* Begin Data extract *
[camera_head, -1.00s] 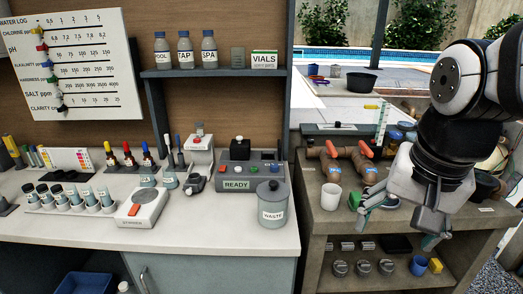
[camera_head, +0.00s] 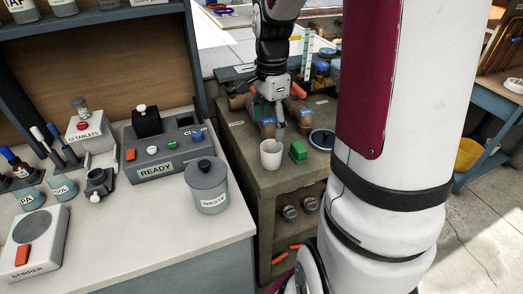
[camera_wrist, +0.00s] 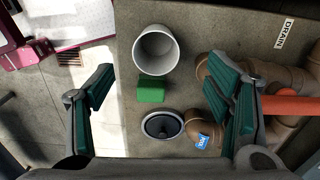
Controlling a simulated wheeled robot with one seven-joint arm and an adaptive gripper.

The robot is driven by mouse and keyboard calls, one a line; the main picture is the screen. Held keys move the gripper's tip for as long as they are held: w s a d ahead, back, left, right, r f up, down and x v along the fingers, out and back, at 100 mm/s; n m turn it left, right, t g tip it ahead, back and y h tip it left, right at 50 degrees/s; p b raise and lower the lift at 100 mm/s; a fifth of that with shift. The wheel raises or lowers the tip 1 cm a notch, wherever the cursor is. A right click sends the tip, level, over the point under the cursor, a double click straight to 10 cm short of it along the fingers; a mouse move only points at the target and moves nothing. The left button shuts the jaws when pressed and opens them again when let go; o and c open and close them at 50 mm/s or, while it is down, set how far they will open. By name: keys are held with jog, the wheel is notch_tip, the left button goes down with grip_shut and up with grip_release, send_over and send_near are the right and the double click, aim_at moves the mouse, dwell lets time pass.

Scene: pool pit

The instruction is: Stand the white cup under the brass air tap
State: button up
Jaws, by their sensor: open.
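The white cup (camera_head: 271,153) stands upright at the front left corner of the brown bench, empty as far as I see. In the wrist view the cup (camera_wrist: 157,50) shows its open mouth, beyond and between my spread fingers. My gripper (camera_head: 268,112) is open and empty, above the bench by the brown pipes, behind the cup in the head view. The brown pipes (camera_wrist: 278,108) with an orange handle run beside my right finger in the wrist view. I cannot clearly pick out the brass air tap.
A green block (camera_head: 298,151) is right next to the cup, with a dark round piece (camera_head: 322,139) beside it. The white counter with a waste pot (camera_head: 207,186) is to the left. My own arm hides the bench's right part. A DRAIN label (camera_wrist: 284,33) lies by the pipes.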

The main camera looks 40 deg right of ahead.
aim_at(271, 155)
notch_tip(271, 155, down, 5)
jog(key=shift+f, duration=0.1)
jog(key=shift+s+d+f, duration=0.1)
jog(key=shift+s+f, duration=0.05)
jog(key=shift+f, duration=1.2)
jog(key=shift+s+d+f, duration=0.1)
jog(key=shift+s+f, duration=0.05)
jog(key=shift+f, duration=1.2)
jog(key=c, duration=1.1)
* End Data extract *
(Work to do) Make an exact copy of the lines from the top of the material through the line with "Controlling a simulated", pictures excluded.

(Complete answer)
[camera_head, -1.00s] 
[camera_head, +0.00s] 
[camera_wrist, +0.00s] 
Controlling a simulated wheeled robot with one seven-joint arm and an adaptive gripper.

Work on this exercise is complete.